Wilson, Robinson, Mills, Burks and other standouts of that era played regularly in the summer league at Marillac House at California and Jackson and at the 39th Street Park.
In 1959, Wilson's Marshall team beat Robinson and Crane 61-58 for the Public League title. As a sophomore in 1957, Robinson started on a Crane team that defeated Marshall 66-61 for the city title, then lost to Evanston in the supersectional.
"I got to know Tim, not just as a basketball player," Wilson said. "As you come through life, you meet special people and he was a special person in my life, in sports and life."
Chicagoan Ernie Jones, who played with Robinson on the Globetrotters for two years, recalled that his teammates used to refer to Tim as "Tim the Rim" for his jumping ability. Robinson, Meadowlark Lemon, Tex Harrison, Murphy Sammons and another Chicago native, Nat "Sweetwater" Clifton from Du Sable, spent a lot of time together on globe-trotting trips.
"Playing with the Globetrotters was a different thing," Jones said. "When it came to serious basketball, Tim played very well. At the end of the year, they selected players to play against the College All-Stars. Tim was one of those who was selected. He could play today. He was very versatile and a great athlete. And he was very much a gentleman."
Dr. Conrad Worrill, a longtime friend, still recalls how Robinson's Crane team defeated his Hyde Park team 60-59 in the 1957 Public League semifinals. "It was Marshall and Crane and Dunbar and Du Sable at that time, the most dominant teams in the city," he said.
"Tim was a gifted athlete. He played all positions in high school. He was the forerunner to players like Simeon's Jabari Parker, tall guys who could play all positions. Tim played guard and forward at Crane. He could handle the ball, shoot and rebounds. He was phenomenal in all phases of the game."
Born in Mississippi, Robinson's family moved to Chicago when he was an infant.
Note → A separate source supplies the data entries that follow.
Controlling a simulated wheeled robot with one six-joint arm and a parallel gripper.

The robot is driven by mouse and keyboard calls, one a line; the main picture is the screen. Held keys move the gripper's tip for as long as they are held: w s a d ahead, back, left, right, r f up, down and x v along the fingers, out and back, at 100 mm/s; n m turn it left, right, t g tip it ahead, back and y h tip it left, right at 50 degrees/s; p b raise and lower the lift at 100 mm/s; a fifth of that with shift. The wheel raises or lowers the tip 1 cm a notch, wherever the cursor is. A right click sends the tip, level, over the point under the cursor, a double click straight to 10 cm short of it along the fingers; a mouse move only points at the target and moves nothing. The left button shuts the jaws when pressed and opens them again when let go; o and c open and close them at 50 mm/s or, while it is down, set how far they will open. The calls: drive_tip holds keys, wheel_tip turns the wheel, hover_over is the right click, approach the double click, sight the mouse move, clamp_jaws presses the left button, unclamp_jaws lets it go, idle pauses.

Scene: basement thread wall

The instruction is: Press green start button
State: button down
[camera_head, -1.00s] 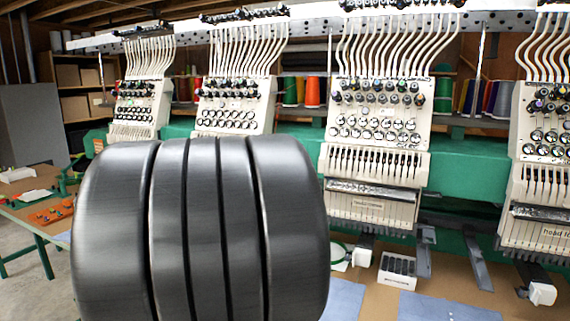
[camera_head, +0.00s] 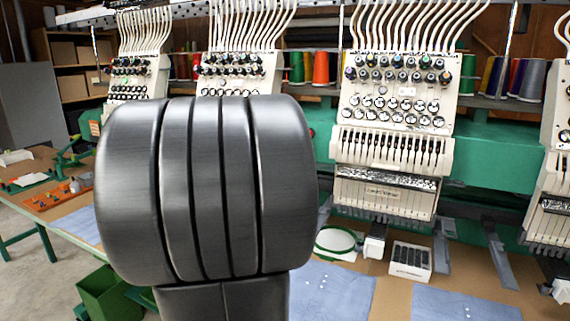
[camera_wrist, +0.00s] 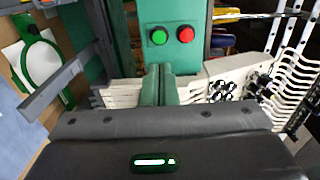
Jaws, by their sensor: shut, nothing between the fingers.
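The green start button (camera_wrist: 159,37) is a round green button on a green panel (camera_wrist: 172,62) at the top middle of the wrist view. A round red button (camera_wrist: 186,35) sits just to its right. My gripper (camera_wrist: 159,68) shows in the wrist view as two green fingers pressed together, with nothing between them. Its tips appear just below the green button in the picture; I cannot tell the gap in depth, and no contact is visible. In the head view my dark arm blocks the middle left, and neither the gripper nor the green button can be made out.
Embroidery heads (camera_head: 393,130) with thread tubes stand along a green beam (camera_head: 490,160). A white box (camera_head: 409,262) and a green hoop (camera_head: 338,243) lie on the table below. A green bin (camera_head: 108,295) is at lower left. Thread cones (camera_head: 321,68) stand behind.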

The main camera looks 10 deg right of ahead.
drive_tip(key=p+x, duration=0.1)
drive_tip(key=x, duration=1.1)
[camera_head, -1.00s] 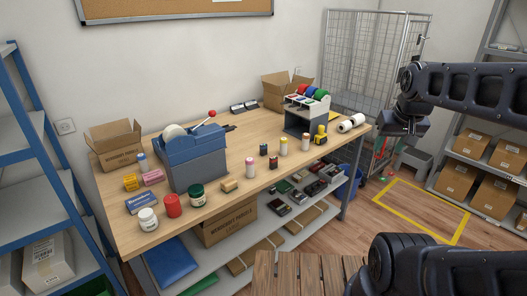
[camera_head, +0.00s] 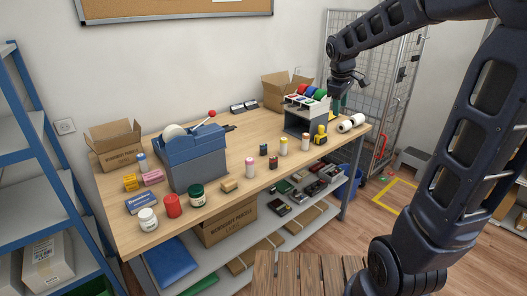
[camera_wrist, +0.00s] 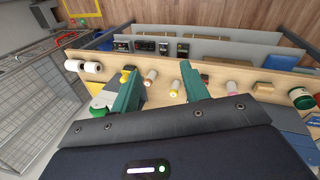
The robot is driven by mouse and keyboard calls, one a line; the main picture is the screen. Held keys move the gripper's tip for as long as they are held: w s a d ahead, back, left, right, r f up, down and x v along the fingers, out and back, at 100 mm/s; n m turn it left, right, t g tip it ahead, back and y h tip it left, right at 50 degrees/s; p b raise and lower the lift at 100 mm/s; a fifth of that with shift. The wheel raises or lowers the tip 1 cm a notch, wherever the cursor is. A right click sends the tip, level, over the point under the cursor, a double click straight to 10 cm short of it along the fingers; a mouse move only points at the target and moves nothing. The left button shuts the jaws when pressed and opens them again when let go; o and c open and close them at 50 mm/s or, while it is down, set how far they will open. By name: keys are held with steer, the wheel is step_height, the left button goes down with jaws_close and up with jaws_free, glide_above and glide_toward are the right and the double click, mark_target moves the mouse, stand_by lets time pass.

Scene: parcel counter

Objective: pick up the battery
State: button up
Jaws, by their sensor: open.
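Two small dark blocks stand mid-table in the head view, one with a blue-green look (camera_head: 263,150) and one with a reddish-brown look (camera_head: 273,162). They are battery-like, but too small to tell which is the battery. My gripper (camera_head: 337,104) is above the table's far right end, beside the tape rack and well away from both blocks. In the wrist view its green fingers (camera_wrist: 158,88) are apart, with nothing held between them. I cannot make out either block clearly there; the right finger may hide them.
Bottles with yellow (camera_head: 284,146), pink (camera_head: 250,167) and orange-brown (camera_head: 305,142) caps stand near the blocks. The tape rack (camera_head: 304,119), a yellow tape measure (camera_head: 320,134) and white rolls (camera_head: 351,123) are at right. A blue-grey dispenser (camera_head: 197,163) stands left. A wire cage (camera_head: 352,80) is behind.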

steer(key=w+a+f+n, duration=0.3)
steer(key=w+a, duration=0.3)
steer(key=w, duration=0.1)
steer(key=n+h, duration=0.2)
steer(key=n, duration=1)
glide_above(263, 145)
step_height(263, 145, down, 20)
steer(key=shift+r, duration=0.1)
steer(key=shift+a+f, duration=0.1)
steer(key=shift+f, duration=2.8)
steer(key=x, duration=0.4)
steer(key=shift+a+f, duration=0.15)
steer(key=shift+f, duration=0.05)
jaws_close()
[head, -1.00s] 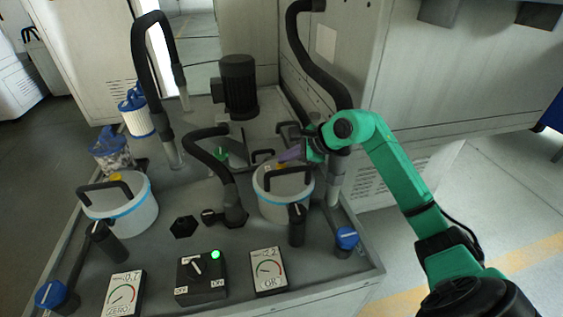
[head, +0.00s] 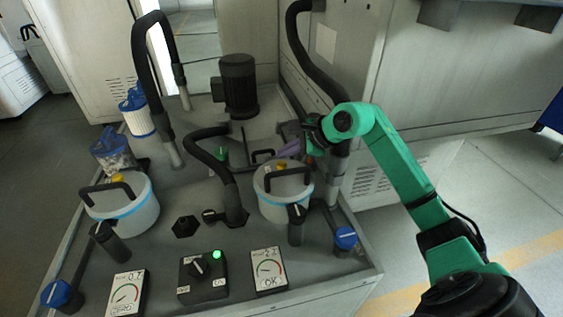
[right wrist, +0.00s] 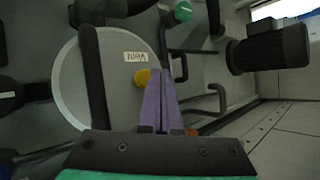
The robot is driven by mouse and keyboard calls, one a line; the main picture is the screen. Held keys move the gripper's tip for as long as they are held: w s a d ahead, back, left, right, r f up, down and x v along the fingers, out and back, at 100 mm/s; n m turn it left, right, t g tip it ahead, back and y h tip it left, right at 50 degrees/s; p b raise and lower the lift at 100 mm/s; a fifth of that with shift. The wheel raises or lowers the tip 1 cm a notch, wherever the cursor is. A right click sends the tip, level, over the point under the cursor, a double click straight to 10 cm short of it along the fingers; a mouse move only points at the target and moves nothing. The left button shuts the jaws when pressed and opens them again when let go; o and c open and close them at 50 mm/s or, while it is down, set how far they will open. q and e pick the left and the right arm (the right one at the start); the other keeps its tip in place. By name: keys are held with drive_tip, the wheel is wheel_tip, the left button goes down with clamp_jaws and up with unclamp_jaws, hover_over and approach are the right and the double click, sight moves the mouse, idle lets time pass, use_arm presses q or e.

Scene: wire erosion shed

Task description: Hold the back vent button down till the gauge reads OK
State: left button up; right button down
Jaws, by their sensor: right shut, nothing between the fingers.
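The right-hand canister (head: 284,204), white with a blue band and black handle, stands farther back on the bench than the left-hand canister (head: 138,219). Its yellow vent button (right wrist: 141,77) shows beside a "Vent" label in the right wrist view. The left-hand canister also has a yellow button (head: 117,179). My right gripper (head: 284,153) has its purple fingers together and empty. In the right wrist view its tips (right wrist: 164,76) are just right of the yellow button; contact cannot be told. The right gauge (head: 268,270) bears "OK"; its small figures are blurred. My left gripper is not in view.
A left gauge (head: 126,292) and a switch box (head: 203,274) with a lit green lamp (head: 217,254) sit at the bench front. A black motor (head: 238,86) stands behind. Black hoses and blue-knobbed levers (head: 345,237) surround the canisters.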

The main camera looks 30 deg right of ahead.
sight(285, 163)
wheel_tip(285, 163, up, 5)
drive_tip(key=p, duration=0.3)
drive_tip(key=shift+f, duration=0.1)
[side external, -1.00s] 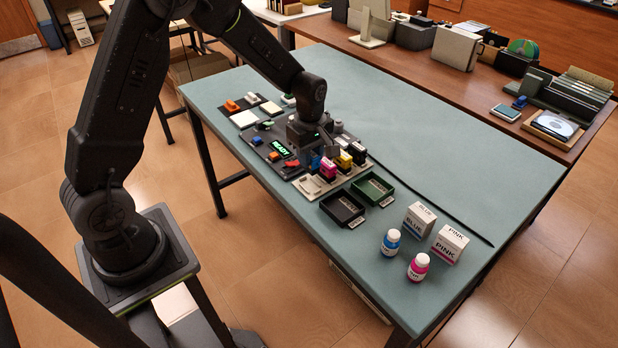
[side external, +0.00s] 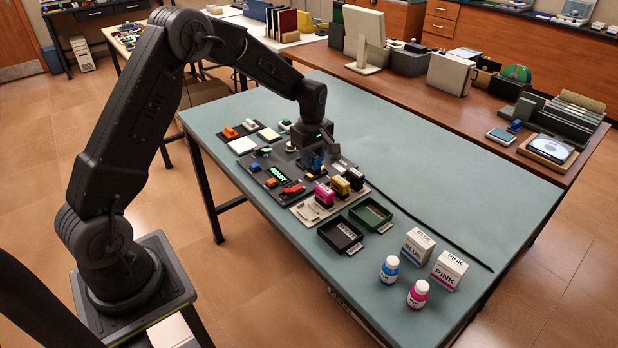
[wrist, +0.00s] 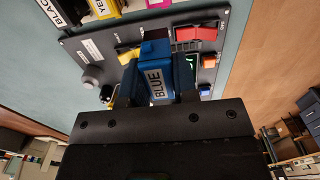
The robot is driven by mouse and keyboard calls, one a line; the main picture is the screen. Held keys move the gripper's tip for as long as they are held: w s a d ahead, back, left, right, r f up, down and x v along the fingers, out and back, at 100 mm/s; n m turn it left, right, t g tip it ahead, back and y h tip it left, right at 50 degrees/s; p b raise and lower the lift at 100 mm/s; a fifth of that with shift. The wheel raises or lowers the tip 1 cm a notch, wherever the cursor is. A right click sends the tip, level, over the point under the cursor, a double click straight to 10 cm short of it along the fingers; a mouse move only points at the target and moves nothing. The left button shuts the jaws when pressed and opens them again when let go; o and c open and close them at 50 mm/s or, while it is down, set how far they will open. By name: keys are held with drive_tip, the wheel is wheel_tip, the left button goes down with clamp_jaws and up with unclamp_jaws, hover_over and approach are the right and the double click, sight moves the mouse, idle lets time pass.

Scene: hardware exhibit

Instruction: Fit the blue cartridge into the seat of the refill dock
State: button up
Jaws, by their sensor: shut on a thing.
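The blue cartridge (wrist: 155,84), labelled BLUE, is between the two fingers of my gripper (wrist: 158,80) in the wrist view. My gripper (side external: 314,158) is shut on it; in the side view only a little of the blue shows. They are over the far part of the dark refill dock (side external: 257,162), which has a green READY display (side external: 278,175). The dock's grey panel (wrist: 96,50) also shows in the wrist view. The seat is hidden behind the cartridge and fingers, and I cannot tell whether the cartridge touches the dock.
Pink (side external: 324,194), yellow (side external: 340,185) and black (side external: 353,177) cartridges stand in a light rack (side external: 305,212) beside the dock. Black (side external: 340,234) and green (side external: 371,215) trays are nearer. The table's right side is mostly clear.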

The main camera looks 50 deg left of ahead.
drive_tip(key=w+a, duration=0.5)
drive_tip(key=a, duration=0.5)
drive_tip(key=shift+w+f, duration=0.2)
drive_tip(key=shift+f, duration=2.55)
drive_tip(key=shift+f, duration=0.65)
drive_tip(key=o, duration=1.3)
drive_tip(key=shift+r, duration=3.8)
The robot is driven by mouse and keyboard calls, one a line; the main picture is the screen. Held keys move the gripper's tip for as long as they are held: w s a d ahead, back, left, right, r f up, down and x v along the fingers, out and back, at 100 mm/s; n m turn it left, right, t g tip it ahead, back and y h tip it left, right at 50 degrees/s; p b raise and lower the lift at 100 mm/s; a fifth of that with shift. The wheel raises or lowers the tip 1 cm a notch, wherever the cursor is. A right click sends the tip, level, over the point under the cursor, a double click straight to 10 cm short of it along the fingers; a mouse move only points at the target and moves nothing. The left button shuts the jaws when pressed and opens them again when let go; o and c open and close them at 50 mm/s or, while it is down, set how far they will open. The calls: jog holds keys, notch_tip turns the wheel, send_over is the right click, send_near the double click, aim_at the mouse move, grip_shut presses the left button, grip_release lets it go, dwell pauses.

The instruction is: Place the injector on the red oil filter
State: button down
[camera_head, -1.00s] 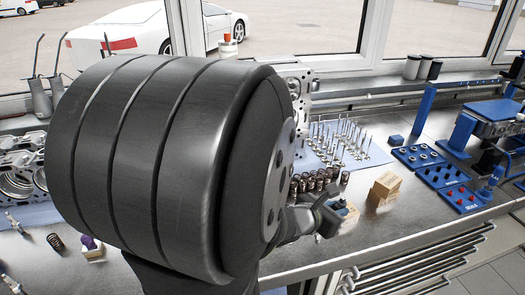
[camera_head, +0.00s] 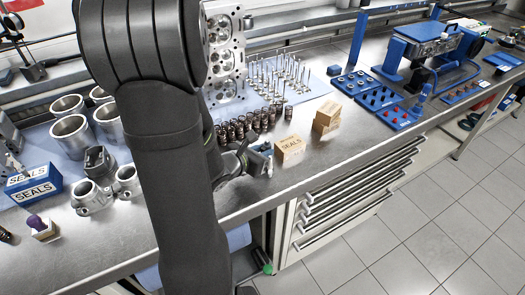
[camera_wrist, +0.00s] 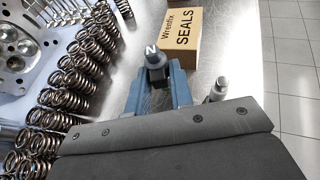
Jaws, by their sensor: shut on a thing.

His college career was cut short after the 1960-61 season when he and Alphra Saunders from Dunbar were dismissed from Bradley in the wake of allegations of point-shaving.
Robinson was employed by the Department of Human Services for more than 20 years as a social service worker in Chicago. In later years, he became involved with his church, Liberty Temple Full Gospel Church, and was preparing to become a minister.
He is survived by Yvonne "Bonnie," his wife of 38 years, three children--Christy, Bryant and Raquel -- and seven grandchildren.
Visitation will be from 4-8 p.m. on Thursday at Golden Gate Funeral Home, 2036 W. 79th. Services will be conducted on Friday at Liberty Temple Full Gospel Church, 2233 W. 79th St. The wake will be at 10 a.m., the funeral at 11 a.m.